## Instructions for the task
Produce an exact transcription of the listing below, omitting the pictures.
--- BEGIN Collected data ---
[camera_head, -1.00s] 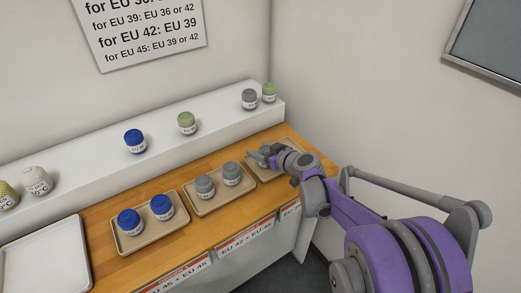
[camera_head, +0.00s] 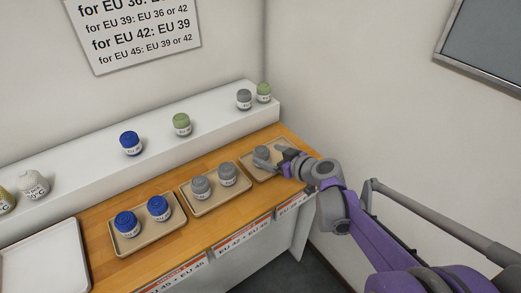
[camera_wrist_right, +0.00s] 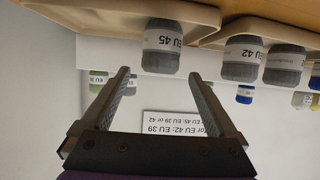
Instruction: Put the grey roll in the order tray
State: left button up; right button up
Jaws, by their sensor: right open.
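A grey roll (camera_head: 262,153) stands upright in the rightmost beige tray (camera_head: 254,172). In the right wrist view, which is upside down, this roll (camera_wrist_right: 162,62) has a white label reading EU 45. My right gripper (camera_head: 268,163) is beside this roll; in the wrist view its two fingers (camera_wrist_right: 160,74) are spread, with nothing clamped, and the roll stands just beyond the tips. Two more grey rolls (camera_head: 201,188) (camera_head: 228,174) stand in the middle beige tray (camera_head: 217,207). Another grey roll (camera_head: 244,100) is on the white ledge. I cannot tell which tray is the order tray. My left gripper is out of view.
Two blue rolls (camera_head: 126,225) stand in another beige tray (camera_head: 146,246). An empty white tray (camera_head: 45,262) is at the left. The white ledge (camera_head: 90,165) behind holds green, blue, white and yellow rolls. A wall stands close on the right.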

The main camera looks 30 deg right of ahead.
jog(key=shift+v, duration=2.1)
--- END Collected data ---
## Expected answer
[camera_head, -1.00s] 
[camera_head, +0.00s] 
[camera_wrist_right, +0.00s] 
Instruction: Put the grey roll in the order tray
State: left button up; right button up
Jaws, by their sensor: right open.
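A grey roll (camera_head: 262,153) stands upright in the rightmost beige tray (camera_head: 254,172). In the right wrist view, which is upside down, this roll (camera_wrist_right: 162,62) has a white label reading EU 45. My right gripper (camera_head: 268,163) is beside this roll; in the wrist view its two fingers (camera_wrist_right: 160,74) are spread, with nothing clamped, and the roll stands just beyond the tips. Two more grey rolls (camera_head: 201,188) (camera_head: 228,174) stand in the middle beige tray (camera_head: 217,207). Another grey roll (camera_head: 244,100) is on the white ledge. I cannot tell which tray is the order tray. My left gripper is out of view.
Two blue rolls (camera_head: 126,225) stand in another beige tray (camera_head: 146,246). An empty white tray (camera_head: 45,262) is at the left. The white ledge (camera_head: 90,165) behind holds green, blue, white and yellow rolls. A wall stands close on the right.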

The main camera looks 30 deg right of ahead.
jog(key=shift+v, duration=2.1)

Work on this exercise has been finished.